In the movie Mission Impossible: Fallout there is a scene where Tom Cruise is chased by police officers in the streets of Paris while riding a motorcycle. Critics have called it one of the best ever motorcycle chase scenes in movies. That’s exactly how this felt. I bet if someone was filming, a Hollywood director would buy the footage and use it in his project.

On a good day, this nduthi guy might have skedaddled to freedom but the driver of that police vehicle was Lewis Hamilton on the wheels. In layman’s terms, he was with us bumper to bumper.

In a classic hunter versus prey pursuit, the more pressure the hunter puts on the prey, the more likely the prey is to make a mistake. That’s what happened. The nduthi guy decided to squeeze the bike in an alley between two buildings but he hit a wall and we both tumbled to the ground. My arm was bruised but luckily it wasn’t such a terrible injury. This wasn’t the first time I had fallen off a nduthi. It has happened several times; and I had now had enough.

The policemen expeditiously jumped out of their government automobile and asked us to remain still. They yanked off the rider’s helmet, grabbed him by the collar in typical law enforcement fashion and took him to their car.
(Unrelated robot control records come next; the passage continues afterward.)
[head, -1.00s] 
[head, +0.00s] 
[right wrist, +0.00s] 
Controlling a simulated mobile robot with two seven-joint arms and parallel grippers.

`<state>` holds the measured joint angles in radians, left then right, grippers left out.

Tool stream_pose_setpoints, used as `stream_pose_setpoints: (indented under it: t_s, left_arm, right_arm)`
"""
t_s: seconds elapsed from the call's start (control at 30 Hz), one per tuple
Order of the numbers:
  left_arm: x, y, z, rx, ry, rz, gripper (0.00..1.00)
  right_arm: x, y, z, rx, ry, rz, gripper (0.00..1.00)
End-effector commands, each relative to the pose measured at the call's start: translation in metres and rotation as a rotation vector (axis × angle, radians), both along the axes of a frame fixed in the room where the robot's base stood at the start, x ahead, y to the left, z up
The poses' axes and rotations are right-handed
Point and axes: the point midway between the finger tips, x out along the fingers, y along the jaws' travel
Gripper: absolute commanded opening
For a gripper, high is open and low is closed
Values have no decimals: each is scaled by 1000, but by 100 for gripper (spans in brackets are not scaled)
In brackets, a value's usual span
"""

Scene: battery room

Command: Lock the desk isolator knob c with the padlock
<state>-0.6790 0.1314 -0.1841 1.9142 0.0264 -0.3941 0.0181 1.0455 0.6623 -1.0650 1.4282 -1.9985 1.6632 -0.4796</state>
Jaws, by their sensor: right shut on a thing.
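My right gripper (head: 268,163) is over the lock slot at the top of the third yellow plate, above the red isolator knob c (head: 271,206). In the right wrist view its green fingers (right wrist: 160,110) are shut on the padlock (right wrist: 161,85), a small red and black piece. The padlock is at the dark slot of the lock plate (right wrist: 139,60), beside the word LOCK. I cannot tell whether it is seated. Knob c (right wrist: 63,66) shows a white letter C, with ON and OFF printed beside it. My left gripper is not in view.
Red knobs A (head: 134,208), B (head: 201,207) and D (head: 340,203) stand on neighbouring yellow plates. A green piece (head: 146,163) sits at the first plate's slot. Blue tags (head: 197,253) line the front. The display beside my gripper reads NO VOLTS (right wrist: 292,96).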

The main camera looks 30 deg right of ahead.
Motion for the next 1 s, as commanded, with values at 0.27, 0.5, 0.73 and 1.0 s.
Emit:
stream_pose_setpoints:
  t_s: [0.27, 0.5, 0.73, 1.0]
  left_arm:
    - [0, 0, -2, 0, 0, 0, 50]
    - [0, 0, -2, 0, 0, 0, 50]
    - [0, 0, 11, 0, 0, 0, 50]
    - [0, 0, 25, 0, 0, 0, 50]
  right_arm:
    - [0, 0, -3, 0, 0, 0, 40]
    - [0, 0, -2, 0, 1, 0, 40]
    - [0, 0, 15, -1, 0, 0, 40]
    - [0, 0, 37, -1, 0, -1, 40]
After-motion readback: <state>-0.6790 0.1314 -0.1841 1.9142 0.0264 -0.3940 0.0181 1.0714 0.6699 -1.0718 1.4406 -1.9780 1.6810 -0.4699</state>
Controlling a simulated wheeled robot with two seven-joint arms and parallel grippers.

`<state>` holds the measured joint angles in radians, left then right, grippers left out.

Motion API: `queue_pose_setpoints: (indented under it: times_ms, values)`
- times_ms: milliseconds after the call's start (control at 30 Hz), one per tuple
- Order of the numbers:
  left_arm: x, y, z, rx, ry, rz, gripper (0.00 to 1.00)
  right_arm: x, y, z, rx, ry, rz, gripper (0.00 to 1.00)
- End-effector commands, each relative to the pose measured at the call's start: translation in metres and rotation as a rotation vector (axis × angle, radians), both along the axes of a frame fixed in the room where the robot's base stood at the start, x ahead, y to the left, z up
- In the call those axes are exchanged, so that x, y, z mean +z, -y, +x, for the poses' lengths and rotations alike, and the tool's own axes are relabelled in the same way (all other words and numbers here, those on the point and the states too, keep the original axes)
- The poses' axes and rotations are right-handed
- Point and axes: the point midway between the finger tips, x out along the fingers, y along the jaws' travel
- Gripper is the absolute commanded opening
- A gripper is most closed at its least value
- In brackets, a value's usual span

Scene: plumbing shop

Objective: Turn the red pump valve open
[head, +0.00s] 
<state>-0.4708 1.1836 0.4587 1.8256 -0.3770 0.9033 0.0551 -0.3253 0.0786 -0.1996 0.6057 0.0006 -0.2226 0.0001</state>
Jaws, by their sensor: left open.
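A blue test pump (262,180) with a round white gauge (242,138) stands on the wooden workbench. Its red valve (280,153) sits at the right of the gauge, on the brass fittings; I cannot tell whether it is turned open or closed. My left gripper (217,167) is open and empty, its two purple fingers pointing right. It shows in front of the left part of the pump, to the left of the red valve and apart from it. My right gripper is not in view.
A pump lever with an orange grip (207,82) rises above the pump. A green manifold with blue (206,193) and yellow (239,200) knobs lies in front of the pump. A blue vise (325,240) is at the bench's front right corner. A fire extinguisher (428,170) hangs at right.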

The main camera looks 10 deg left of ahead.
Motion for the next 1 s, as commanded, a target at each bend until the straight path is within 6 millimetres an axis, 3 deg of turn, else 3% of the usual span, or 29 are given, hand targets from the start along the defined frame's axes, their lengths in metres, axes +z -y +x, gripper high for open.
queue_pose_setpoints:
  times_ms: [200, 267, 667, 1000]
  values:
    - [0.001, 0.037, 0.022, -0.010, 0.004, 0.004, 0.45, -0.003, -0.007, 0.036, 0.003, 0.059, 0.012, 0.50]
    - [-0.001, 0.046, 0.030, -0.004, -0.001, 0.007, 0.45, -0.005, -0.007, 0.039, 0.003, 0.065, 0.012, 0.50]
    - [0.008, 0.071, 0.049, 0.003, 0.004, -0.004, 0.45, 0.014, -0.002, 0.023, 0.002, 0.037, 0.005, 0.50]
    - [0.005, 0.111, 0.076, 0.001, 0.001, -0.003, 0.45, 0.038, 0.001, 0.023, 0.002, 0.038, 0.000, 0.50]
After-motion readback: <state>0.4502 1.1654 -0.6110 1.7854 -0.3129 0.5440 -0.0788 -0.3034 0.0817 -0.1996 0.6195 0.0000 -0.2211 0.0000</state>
I was afraid they would arrest me too. I pleaded with them in a million sentences, explaining that I was just a passenger who had been caught up in an unfortunate mess. Luckily, they were the understanding type.

One of them quickly frisked me to confirm that I was no kiriminoo. After a brief tête-à-tête amongst themselves, they let me go.

Uko na bahati sana wewe kichana. Siku ingine angalia kama piki piki iko na kila kitu kwanza kabla upande. Ama tutakukamata. Sawa? (You are very lucky. Next time, ensure the boda-boda is in proper working condition before taking one, or we will arrest you too.)”

Sawa Afande!” I responded obediently like a primary school pupil answering the headmaster.

I was a long way away from home but I decided I was going to trek anyway. There was no way I was going to hop on another boda-boda. In fact, there is no way I am taking a nduthi ever again. Wacha ikae!